▸ **The exercise**
Copy out the listing that follows, exact in every word, and skip the images.

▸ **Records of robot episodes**
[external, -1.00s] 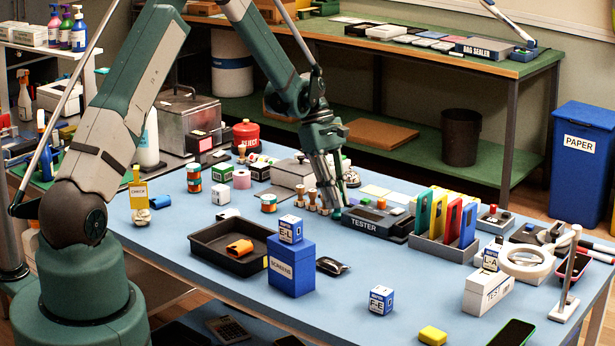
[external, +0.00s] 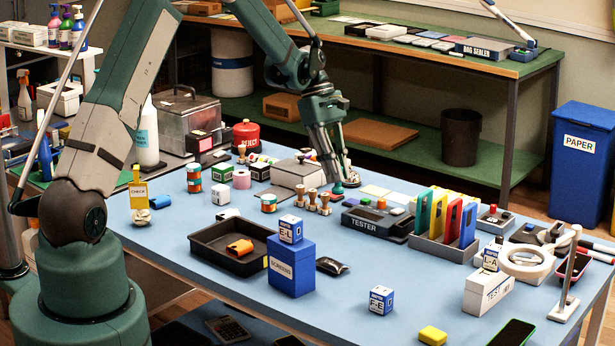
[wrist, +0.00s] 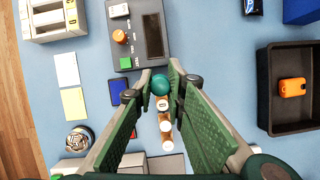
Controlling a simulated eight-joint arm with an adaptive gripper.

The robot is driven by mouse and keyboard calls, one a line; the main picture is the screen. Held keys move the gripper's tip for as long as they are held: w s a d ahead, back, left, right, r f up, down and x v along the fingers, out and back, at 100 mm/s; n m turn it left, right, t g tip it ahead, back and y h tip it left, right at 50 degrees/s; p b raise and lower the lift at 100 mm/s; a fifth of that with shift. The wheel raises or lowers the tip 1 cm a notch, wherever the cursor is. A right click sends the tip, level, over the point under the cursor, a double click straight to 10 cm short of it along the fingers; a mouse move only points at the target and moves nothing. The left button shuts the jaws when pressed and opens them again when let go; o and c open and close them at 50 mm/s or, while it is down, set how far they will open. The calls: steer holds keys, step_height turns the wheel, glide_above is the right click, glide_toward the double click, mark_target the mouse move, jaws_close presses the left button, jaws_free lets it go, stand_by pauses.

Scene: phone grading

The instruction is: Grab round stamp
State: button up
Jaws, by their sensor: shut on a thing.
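A round stamp with a teal ball-shaped top (wrist: 160,84) sits between my fingertips in the wrist view. My gripper (wrist: 161,82) is shut on it, and its fingers hide the sides of the ball. In the external view my gripper (external: 338,182) points down over the blue table, just right of the wooden-handled stamps (external: 312,198). Only a small part of the held stamp shows below the fingertips there. In the wrist view the wooden stamps (wrist: 165,123) stand in a row just below the ball, close to the fingers.
The tester (external: 365,222) lies close by in front of my gripper. A silver dome (wrist: 79,138) and yellow and white cards (wrist: 72,102) lie left in the wrist view. A black tray (external: 205,256) holds an orange item. A rack of coloured phones (external: 428,240) stands to the right.

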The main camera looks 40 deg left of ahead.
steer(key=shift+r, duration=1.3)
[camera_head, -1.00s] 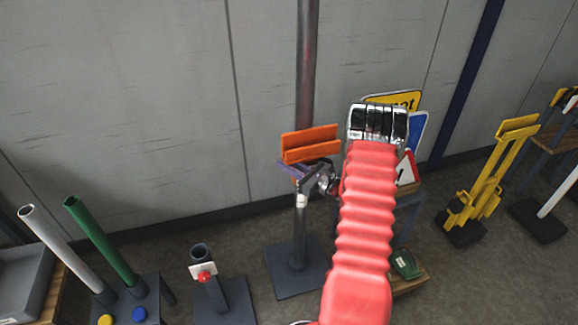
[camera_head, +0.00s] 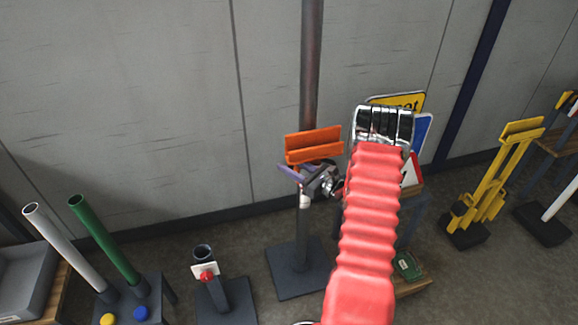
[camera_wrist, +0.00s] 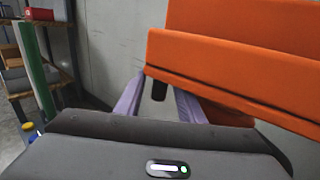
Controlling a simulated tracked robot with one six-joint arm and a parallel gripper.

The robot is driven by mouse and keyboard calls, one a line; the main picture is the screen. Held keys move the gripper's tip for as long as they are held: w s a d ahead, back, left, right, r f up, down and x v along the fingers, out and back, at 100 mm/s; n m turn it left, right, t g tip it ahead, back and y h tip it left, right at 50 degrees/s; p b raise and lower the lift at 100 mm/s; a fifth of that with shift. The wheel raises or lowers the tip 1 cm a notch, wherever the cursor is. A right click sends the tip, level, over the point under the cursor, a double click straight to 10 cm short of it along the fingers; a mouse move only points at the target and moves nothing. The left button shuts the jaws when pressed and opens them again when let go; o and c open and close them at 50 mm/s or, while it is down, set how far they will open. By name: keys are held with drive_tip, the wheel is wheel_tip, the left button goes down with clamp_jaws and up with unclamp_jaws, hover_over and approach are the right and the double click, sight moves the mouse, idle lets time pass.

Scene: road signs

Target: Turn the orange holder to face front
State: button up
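The orange holder (camera_head: 314,146) is a ridged, shelf-like piece on top of a grey stand in the head view. Its long face is turned mostly toward the camera and slants up to the right. It fills the upper right of the wrist view (camera_wrist: 235,75), its lower edge sloping down to the right. My gripper (camera_head: 290,174) is just below the holder, at the top of the stand. In the wrist view its two purple fingers (camera_wrist: 160,92) are apart, with a short dark post between them under the holder. Contact with the post cannot be told.
The stand's square base (camera_head: 297,270) is on the floor before the grey wall. A metal pole (camera_head: 312,60) rises behind it. Road signs (camera_head: 405,120) are partly hidden behind my red arm. A yellow stand (camera_head: 490,185) is right; green (camera_head: 105,240) and white tubes are left.

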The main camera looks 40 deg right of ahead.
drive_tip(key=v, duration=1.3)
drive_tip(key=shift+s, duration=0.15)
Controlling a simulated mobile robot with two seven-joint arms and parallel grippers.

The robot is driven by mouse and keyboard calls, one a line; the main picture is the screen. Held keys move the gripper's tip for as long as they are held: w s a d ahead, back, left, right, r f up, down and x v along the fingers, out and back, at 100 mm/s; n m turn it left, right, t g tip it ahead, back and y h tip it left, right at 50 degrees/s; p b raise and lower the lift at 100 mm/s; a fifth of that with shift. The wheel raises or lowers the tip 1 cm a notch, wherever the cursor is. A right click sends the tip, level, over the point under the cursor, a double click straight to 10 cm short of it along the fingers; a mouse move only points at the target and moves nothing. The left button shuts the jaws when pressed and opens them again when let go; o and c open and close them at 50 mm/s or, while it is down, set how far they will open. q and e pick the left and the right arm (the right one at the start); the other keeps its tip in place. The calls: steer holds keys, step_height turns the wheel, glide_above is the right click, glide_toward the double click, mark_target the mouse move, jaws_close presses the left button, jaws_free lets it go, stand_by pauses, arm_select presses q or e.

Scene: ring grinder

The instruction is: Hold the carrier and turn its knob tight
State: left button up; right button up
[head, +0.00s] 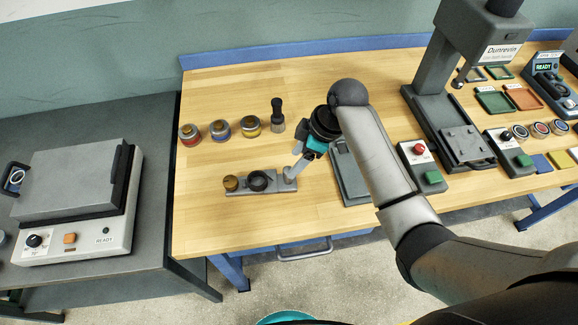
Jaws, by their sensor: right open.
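A grey plate-like carrier (243,189) lies on the wooden bench left of centre. A brass knob (231,183) stands at its left end and a dark round ring (260,180) sits in its middle. My right gripper (294,169) reaches down from the upper right to the carrier's right end. It is open, and its light grey fingers are close to that end; I cannot tell whether they touch it. The gripper partly hides the right end. My left gripper is not in view.
A press (437,100) stands farther right. The bench in front of the carrier is clear.

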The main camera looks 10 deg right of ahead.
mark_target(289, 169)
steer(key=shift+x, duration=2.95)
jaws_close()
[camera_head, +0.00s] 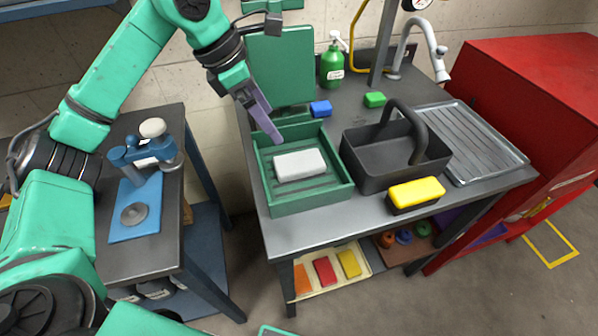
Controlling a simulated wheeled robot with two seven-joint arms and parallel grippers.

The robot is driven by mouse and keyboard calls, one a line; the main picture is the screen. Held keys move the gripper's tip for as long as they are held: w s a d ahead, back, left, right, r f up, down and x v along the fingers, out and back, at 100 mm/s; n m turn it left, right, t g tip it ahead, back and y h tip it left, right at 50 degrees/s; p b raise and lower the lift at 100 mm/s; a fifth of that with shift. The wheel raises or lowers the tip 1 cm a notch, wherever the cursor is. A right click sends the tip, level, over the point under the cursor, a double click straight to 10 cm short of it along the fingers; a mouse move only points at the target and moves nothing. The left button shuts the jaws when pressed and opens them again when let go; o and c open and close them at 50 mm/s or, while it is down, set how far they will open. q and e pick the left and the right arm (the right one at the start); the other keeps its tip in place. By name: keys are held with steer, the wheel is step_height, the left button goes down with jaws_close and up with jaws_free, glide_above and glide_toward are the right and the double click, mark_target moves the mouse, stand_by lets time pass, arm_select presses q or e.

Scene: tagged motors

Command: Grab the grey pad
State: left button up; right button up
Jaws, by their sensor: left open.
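The grey pad (300,165), a pale block with rounded edges, lies flat in the green tray (312,204) on the dark worktop. My left gripper (272,132) reaches down from the upper left, with its purple fingers near the tray's back left corner. It is open and apart from the pad, behind it and to its left. The fingers overlap in this view, so the gap between them is hard to see. The whole top of the pad is visible. My right gripper is not in view.
A black caddy (375,172) with a tall handle stands right of the tray, with a yellow-topped pad (417,192) in front. Blue (320,108) and green (374,100) blocks lie behind. A green bottle (332,66) and a tap (418,30) stand at the back.

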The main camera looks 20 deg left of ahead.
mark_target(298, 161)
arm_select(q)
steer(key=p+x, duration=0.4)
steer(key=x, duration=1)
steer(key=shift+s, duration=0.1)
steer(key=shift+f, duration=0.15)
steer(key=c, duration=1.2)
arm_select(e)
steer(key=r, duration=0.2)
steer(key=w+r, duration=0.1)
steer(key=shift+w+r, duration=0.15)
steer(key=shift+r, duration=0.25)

▸ **Written response**
[external, -1.00s] 
[external, +0.00s] 
[wrist, +0.00s] 
Controlling a simulated eight-joint arm with an adaptive gripper.

The robot is driven by mouse and keyboard calls, one a line; the main picture is the screen. Held keys move the gripper's tip for as long as they are held: w s a d ahead, back, left, right, r f up, down and x v along the fingers, out and back, at 100 mm/s; n m turn it left, right, t g tip it ahead, back and y h tip it left, right at 50 degrees/s; p b raise and lower the lift at 100 mm/s; a fifth of that with shift. The wheel raises or lowers the tip 1 cm a notch, wherever the cursor is. A right click sends the tip, level, over the point under the cursor, a double click straight to 10 cm short of it along the fingers; a mouse move only points at the target and moves nothing. The left button shuts the jaws when pressed and opens them again when let go; o and c open and close them at 50 mm/s or, while it is down, set how far they will open. The calls: steer holds keys, step_height turns the wheel, glide_above is the right click, glide_toward the double click, mark_target the mouse move, jaws_close presses the left button, jaws_free lets it go, stand_by pauses.

Scene: phone grading

The instruction is: Grab round stamp
State: button up
Jaws, by their sensor: shut on a thing.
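A round stamp with a teal ball-shaped top (wrist: 160,84) sits between my fingertips in the wrist view. My gripper (wrist: 161,82) is shut on it, and its fingers hide the sides of the ball. In the external view my gripper (external: 338,182) points down over the blue table, just right of the wooden-handled stamps (external: 312,198). Only a small part of the held stamp shows below the fingertips there. In the wrist view the wooden stamps (wrist: 165,123) stand in a row just below the ball, close to the fingers.
The tester (external: 365,222) lies close by in front of my gripper. A silver dome (wrist: 79,138) and yellow and white cards (wrist: 72,102) lie left in the wrist view. A black tray (external: 205,256) holds an orange item. A rack of coloured phones (external: 428,240) stands to the right.

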The main camera looks 40 deg left of ahead.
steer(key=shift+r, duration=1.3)
[camera_head, -1.00s] 
[camera_head, +0.00s] 
[camera_wrist, +0.00s] 
Controlling a simulated tracked robot with one six-joint arm and a parallel gripper.

The robot is driven by mouse and keyboard calls, one a line; the main picture is the screen. Held keys move the gripper's tip for as long as they are held: w s a d ahead, back, left, right, r f up, down and x v along the fingers, out and back, at 100 mm/s; n m turn it left, right, t g tip it ahead, back and y h tip it left, right at 50 degrees/s; p b raise and lower the lift at 100 mm/s; a fifth of that with shift. The wheel raises or lowers the tip 1 cm a notch, wherever the cursor is. A right click sends the tip, level, over the point under the cursor, a double click straight to 10 cm short of it along the fingers; a mouse move only points at the target and moves nothing. The left button shuts the jaws when pressed and opens them again when let go; o and c open and close them at 50 mm/s or, while it is down, set how far they will open. By name: keys are held with drive_tip, the wheel is wheel_tip, the left button goes down with clamp_jaws and up with unclamp_jaws, hover_over and approach are the right and the double click, sight moves the mouse, idle lets time pass.

Scene: road signs

Target: Turn the orange holder to face front
State: button up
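The orange holder (camera_head: 314,146) is a ridged, shelf-like piece on top of a grey stand in the head view. Its long face is turned mostly toward the camera and slants up to the right. It fills the upper right of the wrist view (camera_wrist: 235,75), its lower edge sloping down to the right. My gripper (camera_head: 290,174) is just below the holder, at the top of the stand. In the wrist view its two purple fingers (camera_wrist: 160,92) are apart, with a short dark post between them under the holder. Contact with the post cannot be told.
The stand's square base (camera_head: 297,270) is on the floor before the grey wall. A metal pole (camera_head: 312,60) rises behind it. Road signs (camera_head: 405,120) are partly hidden behind my red arm. A yellow stand (camera_head: 490,185) is right; green (camera_head: 105,240) and white tubes are left.

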The main camera looks 40 deg right of ahead.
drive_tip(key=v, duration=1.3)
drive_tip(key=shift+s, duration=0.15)
Controlling a simulated mobile robot with two seven-joint arms and parallel grippers.

The robot is driven by mouse and keyboard calls, one a line; the main picture is the screen. Held keys move the gripper's tip for as long as they are held: w s a d ahead, back, left, right, r f up, down and x v along the fingers, out and back, at 100 mm/s; n m turn it left, right, t g tip it ahead, back and y h tip it left, right at 50 degrees/s; p b raise and lower the lift at 100 mm/s; a fifth of that with shift. The wheel raises or lowers the tip 1 cm a notch, wherever the cursor is. A right click sends the tip, level, over the point under the cursor, a double click straight to 10 cm short of it along the fingers; a mouse move only points at the target and moves nothing. The left button shuts the jaws when pressed and opens them again when let go; o and c open and close them at 50 mm/s or, while it is down, set how far they will open. q and e pick the left and the right arm (the right one at the start); the other keeps its tip in place. The calls: steer holds keys, step_height turns the wheel, glide_above is the right click, glide_toward the double click, mark_target the mouse move, jaws_close presses the left button, jaws_free lets it go, stand_by pauses, arm_select presses q or e.

Scene: ring grinder

The instruction is: Hold the carrier and turn its knob tight
State: left button up; right button up
[head, +0.00s] 
Jaws, by their sensor: right open.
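A grey plate-like carrier (243,189) lies on the wooden bench left of centre. A brass knob (231,183) stands at its left end and a dark round ring (260,180) sits in its middle. My right gripper (294,169) reaches down from the upper right to the carrier's right end. It is open, and its light grey fingers are close to that end; I cannot tell whether they touch it. The gripper partly hides the right end. My left gripper is not in view.
A press (437,100) stands farther right. The bench in front of the carrier is clear.

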The main camera looks 10 deg right of ahead.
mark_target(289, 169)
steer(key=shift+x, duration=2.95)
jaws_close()
[camera_head, +0.00s] 
Controlling a simulated wheeled robot with two seven-joint arms and parallel grippers.

The robot is driven by mouse and keyboard calls, one a line; the main picture is the screen. Held keys move the gripper's tip for as long as they are held: w s a d ahead, back, left, right, r f up, down and x v along the fingers, out and back, at 100 mm/s; n m turn it left, right, t g tip it ahead, back and y h tip it left, right at 50 degrees/s; p b raise and lower the lift at 100 mm/s; a fifth of that with shift. The wheel raises or lowers the tip 1 cm a notch, wherever the cursor is. A right click sends the tip, level, over the point under the cursor, a double click straight to 10 cm short of it along the fingers; a mouse move only points at the target and moves nothing. The left button shuts the jaws when pressed and opens them again when let go; o and c open and close them at 50 mm/s or, while it is down, set how far they will open. q and e pick the left and the right arm (the right one at the start); the other keeps its tip in place. By name: keys are held with steer, the wheel is step_height, the left button goes down with jaws_close and up with jaws_free, glide_above and glide_toward are the right and the double click, mark_target moves the mouse, stand_by lets time pass, arm_select presses q or e.

Scene: tagged motors

Command: Grab the grey pad
State: left button up; right button up
Jaws, by their sensor: left open.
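The grey pad (300,165), a pale block with rounded edges, lies flat in the green tray (312,204) on the dark worktop. My left gripper (272,132) reaches down from the upper left, with its purple fingers near the tray's back left corner. It is open and apart from the pad, behind it and to its left. The fingers overlap in this view, so the gap between them is hard to see. The whole top of the pad is visible. My right gripper is not in view.
A black caddy (375,172) with a tall handle stands right of the tray, with a yellow-topped pad (417,192) in front. Blue (320,108) and green (374,100) blocks lie behind. A green bottle (332,66) and a tap (418,30) stand at the back.

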The main camera looks 20 deg left of ahead.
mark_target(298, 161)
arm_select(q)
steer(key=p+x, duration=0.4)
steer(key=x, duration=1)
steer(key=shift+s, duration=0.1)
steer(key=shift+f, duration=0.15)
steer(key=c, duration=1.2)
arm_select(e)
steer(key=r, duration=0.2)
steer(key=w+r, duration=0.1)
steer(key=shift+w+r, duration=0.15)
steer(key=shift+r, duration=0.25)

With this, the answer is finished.